The borrower's (minter's) debt is reduced, and liquidators receive the collateral asset in exchange for paying off the debt.

After liquidation, the debt owed by the borrower (minter) has been paid, and the value of the remaining collateral equals 110% of the reduced debt.

Can I withdraw my deposited ETH whenever I want?

As a general rule, you can withdraw your deposit at any time. There is no minimum lockup duration.

I'm a holder of USDT, USDC, FRAX, and/or other stablecoins; how can I get stable interest with Lybra?

It's easy! Convert your held assets to eUSD through any DEX. As long as you're holding eUSD, stable interest is calculated and distributed by Lybra Protocol.

What oracle are you using to determine the price of ETH?

Lybra Protocol reads the Liquity ETH:USD price feed. Find their instructions here.

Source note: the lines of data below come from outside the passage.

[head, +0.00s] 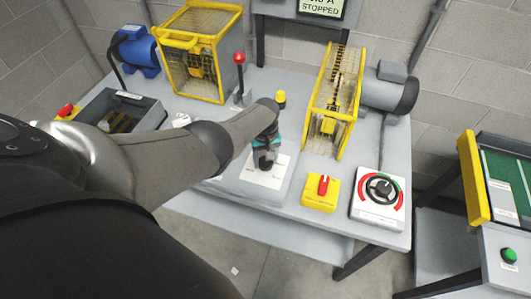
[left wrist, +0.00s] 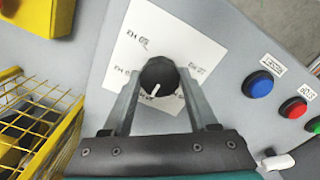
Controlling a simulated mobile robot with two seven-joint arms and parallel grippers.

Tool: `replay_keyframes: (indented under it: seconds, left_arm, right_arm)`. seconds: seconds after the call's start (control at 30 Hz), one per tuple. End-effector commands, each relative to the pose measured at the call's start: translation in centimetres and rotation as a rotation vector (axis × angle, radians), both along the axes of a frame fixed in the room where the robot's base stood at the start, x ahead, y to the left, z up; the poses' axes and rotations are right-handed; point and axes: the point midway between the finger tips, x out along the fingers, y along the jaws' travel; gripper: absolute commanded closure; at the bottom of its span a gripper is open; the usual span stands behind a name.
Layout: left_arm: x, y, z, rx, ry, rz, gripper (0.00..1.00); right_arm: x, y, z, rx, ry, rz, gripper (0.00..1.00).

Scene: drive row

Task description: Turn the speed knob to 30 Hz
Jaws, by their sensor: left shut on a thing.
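The speed knob (left wrist: 159,74) is a round black knob with a short white pointer line, on a white plate (left wrist: 150,25) with printed Hz labels. In the left wrist view the labels are turned around and too blurred to read surely; the pointer slants toward the picture's bottom, slightly left. My left gripper (left wrist: 160,82) has a finger on each side of the knob and is shut on it. In the head view the left gripper (head: 266,160) reaches down over the white plate (head: 263,178), and the knob is mostly hidden there. The right gripper is not in view.
Blue (left wrist: 258,84) and red (left wrist: 293,108) buttons sit beside the plate. The bench also carries a yellow box with a red switch (head: 322,187), a round dial (head: 380,190), yellow mesh guards (head: 334,100) and a red-topped lever (head: 239,75). A display (head: 320,8) reads STOPPED.

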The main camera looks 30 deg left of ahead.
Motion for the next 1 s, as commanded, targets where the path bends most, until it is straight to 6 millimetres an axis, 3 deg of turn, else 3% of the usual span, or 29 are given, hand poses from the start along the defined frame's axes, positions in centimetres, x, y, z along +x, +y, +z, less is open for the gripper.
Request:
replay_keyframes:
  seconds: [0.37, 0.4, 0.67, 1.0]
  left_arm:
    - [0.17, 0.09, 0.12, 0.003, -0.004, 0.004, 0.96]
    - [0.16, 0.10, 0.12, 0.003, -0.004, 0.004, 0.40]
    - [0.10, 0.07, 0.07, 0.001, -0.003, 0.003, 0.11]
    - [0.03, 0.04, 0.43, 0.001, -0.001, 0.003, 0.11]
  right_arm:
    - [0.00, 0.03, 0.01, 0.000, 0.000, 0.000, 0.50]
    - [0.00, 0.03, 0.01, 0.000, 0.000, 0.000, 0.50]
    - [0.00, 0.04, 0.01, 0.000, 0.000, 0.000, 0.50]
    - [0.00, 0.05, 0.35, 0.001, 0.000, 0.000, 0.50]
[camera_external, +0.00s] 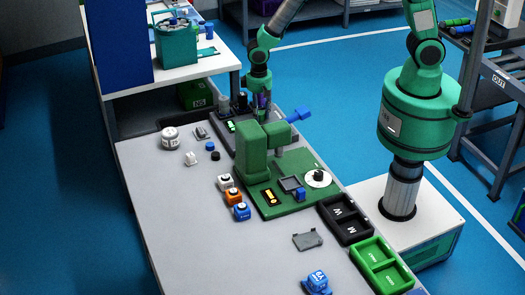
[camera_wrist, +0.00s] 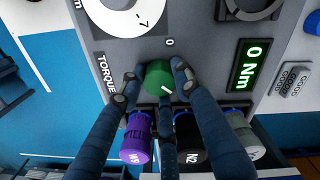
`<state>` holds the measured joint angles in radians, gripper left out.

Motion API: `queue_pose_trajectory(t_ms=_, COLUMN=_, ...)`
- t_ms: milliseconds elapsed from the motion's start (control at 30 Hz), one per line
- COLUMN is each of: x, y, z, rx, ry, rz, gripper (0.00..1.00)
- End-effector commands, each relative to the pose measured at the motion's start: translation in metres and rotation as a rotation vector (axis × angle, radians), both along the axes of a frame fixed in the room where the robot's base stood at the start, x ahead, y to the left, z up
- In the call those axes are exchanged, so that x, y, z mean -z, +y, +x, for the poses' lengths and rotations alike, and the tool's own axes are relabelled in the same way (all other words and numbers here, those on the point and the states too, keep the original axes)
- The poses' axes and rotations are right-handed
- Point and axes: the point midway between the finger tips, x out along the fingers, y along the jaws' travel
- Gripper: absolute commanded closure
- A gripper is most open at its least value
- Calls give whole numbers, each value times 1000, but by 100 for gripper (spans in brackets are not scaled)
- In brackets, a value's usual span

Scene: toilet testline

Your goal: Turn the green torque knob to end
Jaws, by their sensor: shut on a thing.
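The green torque knob (camera_wrist: 158,74) sits on a grey panel (camera_wrist: 195,40) in the wrist view. A white pointer line on it points to the lower right. My gripper (camera_wrist: 157,82) has its dark blue fingers against the knob's sides, shut on it. A display (camera_wrist: 249,66) to the right reads 0 Nm. A white dial (camera_wrist: 125,12) and the word TORQUE are at the upper left. In the external view my gripper (camera_external: 262,108) reaches down behind the green press; the knob is hidden there.
Purple (camera_wrist: 137,138), black (camera_wrist: 190,140) and grey (camera_wrist: 243,136) cylinders stand close below the knob. In the external view the green press (camera_external: 250,150) stands right in front of my gripper. A blue lever (camera_external: 298,115) sticks out at its right. The left tabletop is mostly clear.

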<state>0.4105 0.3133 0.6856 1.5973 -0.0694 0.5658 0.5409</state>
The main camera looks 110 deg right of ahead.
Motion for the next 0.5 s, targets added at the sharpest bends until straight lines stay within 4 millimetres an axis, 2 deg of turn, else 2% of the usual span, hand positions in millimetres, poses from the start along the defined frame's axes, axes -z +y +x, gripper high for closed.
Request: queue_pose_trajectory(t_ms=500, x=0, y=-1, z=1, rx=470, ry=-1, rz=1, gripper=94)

I used "Redeem eUSD", but the debt on "Repay eUSD" remained the same. Why?

Redeem eUSD and Repay eUSD are two separate systems. Redeem eUSD is where you exchange your eUSD for a 1:1 USD worth of ETH/stETH. You would want to use this function when there are arbitrage opportunities. For example, when eUSD is below $1 USD, you can buy it on the market and redeem it for ETH/stETH. By doing so, you make arbitrage gains, and as more people buy eUSD to redeem, it helps to re-peg the eUSD price to $1 USD.